• _STATED PROBLEM_: Your task is to repeat the listing exactly.

** begin DATA SUPPLIED **

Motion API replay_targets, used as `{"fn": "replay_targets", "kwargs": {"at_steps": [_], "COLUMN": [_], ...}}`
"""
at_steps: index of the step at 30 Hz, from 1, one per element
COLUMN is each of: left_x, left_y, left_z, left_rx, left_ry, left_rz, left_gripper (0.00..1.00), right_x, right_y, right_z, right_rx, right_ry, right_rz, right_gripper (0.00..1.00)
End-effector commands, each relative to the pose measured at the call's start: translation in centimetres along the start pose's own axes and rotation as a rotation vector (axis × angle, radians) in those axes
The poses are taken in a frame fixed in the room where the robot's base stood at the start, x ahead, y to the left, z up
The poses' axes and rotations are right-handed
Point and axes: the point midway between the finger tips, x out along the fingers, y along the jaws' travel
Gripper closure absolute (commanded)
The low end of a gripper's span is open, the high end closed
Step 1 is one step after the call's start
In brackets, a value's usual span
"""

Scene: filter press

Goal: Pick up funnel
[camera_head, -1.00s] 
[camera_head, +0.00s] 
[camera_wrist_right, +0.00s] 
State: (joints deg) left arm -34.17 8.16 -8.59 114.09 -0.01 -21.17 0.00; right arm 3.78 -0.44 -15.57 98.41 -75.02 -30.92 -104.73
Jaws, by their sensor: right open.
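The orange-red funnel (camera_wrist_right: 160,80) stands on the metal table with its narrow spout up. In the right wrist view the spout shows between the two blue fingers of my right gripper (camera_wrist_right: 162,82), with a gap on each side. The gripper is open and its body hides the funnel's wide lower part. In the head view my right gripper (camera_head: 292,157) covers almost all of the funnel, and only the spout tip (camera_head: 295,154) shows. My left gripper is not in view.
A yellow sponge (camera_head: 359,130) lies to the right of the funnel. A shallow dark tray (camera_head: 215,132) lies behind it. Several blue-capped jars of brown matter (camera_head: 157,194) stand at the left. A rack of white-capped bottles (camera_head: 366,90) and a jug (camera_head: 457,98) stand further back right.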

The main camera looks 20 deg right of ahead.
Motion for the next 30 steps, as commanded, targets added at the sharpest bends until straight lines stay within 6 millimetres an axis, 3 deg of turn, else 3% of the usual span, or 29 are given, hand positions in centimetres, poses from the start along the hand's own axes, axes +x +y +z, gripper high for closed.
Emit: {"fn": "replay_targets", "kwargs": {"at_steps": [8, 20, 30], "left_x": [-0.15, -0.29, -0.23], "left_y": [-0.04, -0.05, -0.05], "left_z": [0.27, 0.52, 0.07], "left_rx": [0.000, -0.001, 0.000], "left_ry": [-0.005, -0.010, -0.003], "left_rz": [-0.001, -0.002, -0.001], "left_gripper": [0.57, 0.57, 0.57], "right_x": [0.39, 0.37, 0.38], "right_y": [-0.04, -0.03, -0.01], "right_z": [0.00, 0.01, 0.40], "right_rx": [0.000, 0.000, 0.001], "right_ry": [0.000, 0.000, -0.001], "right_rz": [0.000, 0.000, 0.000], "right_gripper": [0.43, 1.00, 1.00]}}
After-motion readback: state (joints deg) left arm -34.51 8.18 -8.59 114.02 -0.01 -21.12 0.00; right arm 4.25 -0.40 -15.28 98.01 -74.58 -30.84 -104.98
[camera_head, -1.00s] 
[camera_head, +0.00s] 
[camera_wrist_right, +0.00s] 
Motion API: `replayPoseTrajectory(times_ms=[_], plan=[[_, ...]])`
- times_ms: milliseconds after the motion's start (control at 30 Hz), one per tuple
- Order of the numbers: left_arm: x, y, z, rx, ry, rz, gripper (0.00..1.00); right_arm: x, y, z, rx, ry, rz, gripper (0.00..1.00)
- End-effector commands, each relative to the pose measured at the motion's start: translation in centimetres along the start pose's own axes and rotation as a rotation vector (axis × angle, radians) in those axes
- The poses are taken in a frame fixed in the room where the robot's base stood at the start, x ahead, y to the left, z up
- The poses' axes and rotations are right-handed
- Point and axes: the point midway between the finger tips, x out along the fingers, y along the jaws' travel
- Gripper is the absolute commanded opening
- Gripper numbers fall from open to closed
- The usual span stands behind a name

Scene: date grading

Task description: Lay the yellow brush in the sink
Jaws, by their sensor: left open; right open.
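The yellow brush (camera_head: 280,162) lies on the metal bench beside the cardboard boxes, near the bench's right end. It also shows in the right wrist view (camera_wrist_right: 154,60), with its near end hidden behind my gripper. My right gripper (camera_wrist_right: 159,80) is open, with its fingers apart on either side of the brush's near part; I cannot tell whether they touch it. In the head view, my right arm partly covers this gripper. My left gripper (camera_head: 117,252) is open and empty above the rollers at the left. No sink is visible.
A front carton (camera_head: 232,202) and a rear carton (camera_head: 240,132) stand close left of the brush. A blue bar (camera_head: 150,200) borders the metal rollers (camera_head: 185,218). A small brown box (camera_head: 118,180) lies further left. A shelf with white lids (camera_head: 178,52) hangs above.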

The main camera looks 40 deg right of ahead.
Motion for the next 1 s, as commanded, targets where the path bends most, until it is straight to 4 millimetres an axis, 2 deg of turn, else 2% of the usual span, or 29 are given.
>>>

** end DATA SUPPLIED **

• _RIGHT ANSWER_:
Motion API replay_targets, used as `{"fn": "replay_targets", "kwargs": {"at_steps": [_], "COLUMN": [_], ...}}`
"""
at_steps: index of the step at 30 Hz, from 1, one per element
COLUMN is each of: left_x, left_y, left_z, left_rx, left_ry, left_rz, left_gripper (0.00..1.00), right_x, right_y, right_z, right_rx, right_ry, right_rz, right_gripper (0.00..1.00)
End-effector commands, each relative to the pose measured at the call's start: translation in centimetres along the start pose's own axes and rotation as a rotation vector (axis × angle, radians) in those axes
The poses are taken in a frame fixed in the room where the robot's base stood at the start, x ahead, y to the left, z up
The poses' axes and rotations are right-handed
Point and axes: the point midway between the finger tips, x out along the fingers, y along the jaws' travel
Gripper closure absolute (commanded)
The low end of a gripper's span is open, the high end closed
Step 1 is one step after the call's start
In brackets, a value's usual span
"""

Scene: filter press

Goal: Pick up funnel
[camera_head, -1.00s] 
[camera_head, +0.00s] 
[camera_wrist_right, +0.00s] 
State: (joints deg) left arm -34.17 8.16 -8.59 114.09 -0.01 -21.17 0.00; right arm 3.78 -0.44 -15.57 98.41 -75.02 -30.92 -104.73
Jaws, by their sensor: right open.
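The orange-red funnel (camera_wrist_right: 160,80) stands on the metal table with its narrow spout up. In the right wrist view the spout shows between the two blue fingers of my right gripper (camera_wrist_right: 162,82), with a gap on each side. The gripper is open and its body hides the funnel's wide lower part. In the head view my right gripper (camera_head: 292,157) covers almost all of the funnel, and only the spout tip (camera_head: 295,154) shows. My left gripper is not in view.
A yellow sponge (camera_head: 359,130) lies to the right of the funnel. A shallow dark tray (camera_head: 215,132) lies behind it. Several blue-capped jars of brown matter (camera_head: 157,194) stand at the left. A rack of white-capped bottles (camera_head: 366,90) and a jug (camera_head: 457,98) stand further back right.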

The main camera looks 20 deg right of ahead.
Motion for the next 30 steps, as commanded, targets added at the sharpest bends until straight lines stay within 6 millimetres an axis, 3 deg of turn, else 3% of the usual span, or 29 are given, hand positions in centimetres, poses from the start along the hand's own axes, axes +x +y +z, gripper high for closed.
Emit: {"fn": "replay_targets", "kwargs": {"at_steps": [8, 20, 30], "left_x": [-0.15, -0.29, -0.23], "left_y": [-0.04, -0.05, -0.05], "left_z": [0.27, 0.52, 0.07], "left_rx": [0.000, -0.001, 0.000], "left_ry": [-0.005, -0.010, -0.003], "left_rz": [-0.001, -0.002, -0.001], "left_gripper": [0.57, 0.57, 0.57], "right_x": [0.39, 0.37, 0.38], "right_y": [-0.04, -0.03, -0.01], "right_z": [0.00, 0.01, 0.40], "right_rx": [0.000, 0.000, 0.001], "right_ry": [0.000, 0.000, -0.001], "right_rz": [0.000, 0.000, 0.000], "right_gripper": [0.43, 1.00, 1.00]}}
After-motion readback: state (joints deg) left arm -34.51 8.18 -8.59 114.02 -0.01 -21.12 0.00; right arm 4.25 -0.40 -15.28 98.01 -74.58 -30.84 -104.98
[camera_head, -1.00s] 
[camera_head, +0.00s] 
[camera_wrist_right, +0.00s] 
Motion API: `replayPoseTrajectory(times_ms=[_], plan=[[_, ...]])`
- times_ms: milliseconds after the motion's start (control at 30 Hz), one per tuple
- Order of the numbers: left_arm: x, y, z, rx, ry, rz, gripper (0.00..1.00); right_arm: x, y, z, rx, ry, rz, gripper (0.00..1.00)
- End-effector commands, each relative to the pose measured at the motion's start: translation in centimetres along the start pose's own axes and rotation as a rotation vector (axis × angle, radians) in those axes
- The poses are taken in a frame fixed in the room where the robot's base stood at the start, x ahead, y to the left, z up
- The poses' axes and rotations are right-handed
- Point and axes: the point midway between the finger tips, x out along the fingers, y along the jaws' travel
- Gripper is the absolute commanded opening
- Gripper numbers fall from open to closed
- The usual span stands behind a name

Scene: date grading

Task description: Lay the yellow brush in the sink
Jaws, by their sensor: left open; right open.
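The yellow brush (camera_head: 280,162) lies on the metal bench beside the cardboard boxes, near the bench's right end. It also shows in the right wrist view (camera_wrist_right: 154,60), with its near end hidden behind my gripper. My right gripper (camera_wrist_right: 159,80) is open, with its fingers apart on either side of the brush's near part; I cannot tell whether they touch it. In the head view, my right arm partly covers this gripper. My left gripper (camera_head: 117,252) is open and empty above the rollers at the left. No sink is visible.
A front carton (camera_head: 232,202) and a rear carton (camera_head: 240,132) stand close left of the brush. A blue bar (camera_head: 150,200) borders the metal rollers (camera_head: 185,218). A small brown box (camera_head: 118,180) lies further left. A shelf with white lids (camera_head: 178,52) hangs above.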

The main camera looks 40 deg right of ahead.
Motion for the next 1 s, as commanded, targets where the path bends most, until it is straight to 4 millimetres an axis, 2 deg of turn, else 2% of the usual span, or 29 are given.
>>>

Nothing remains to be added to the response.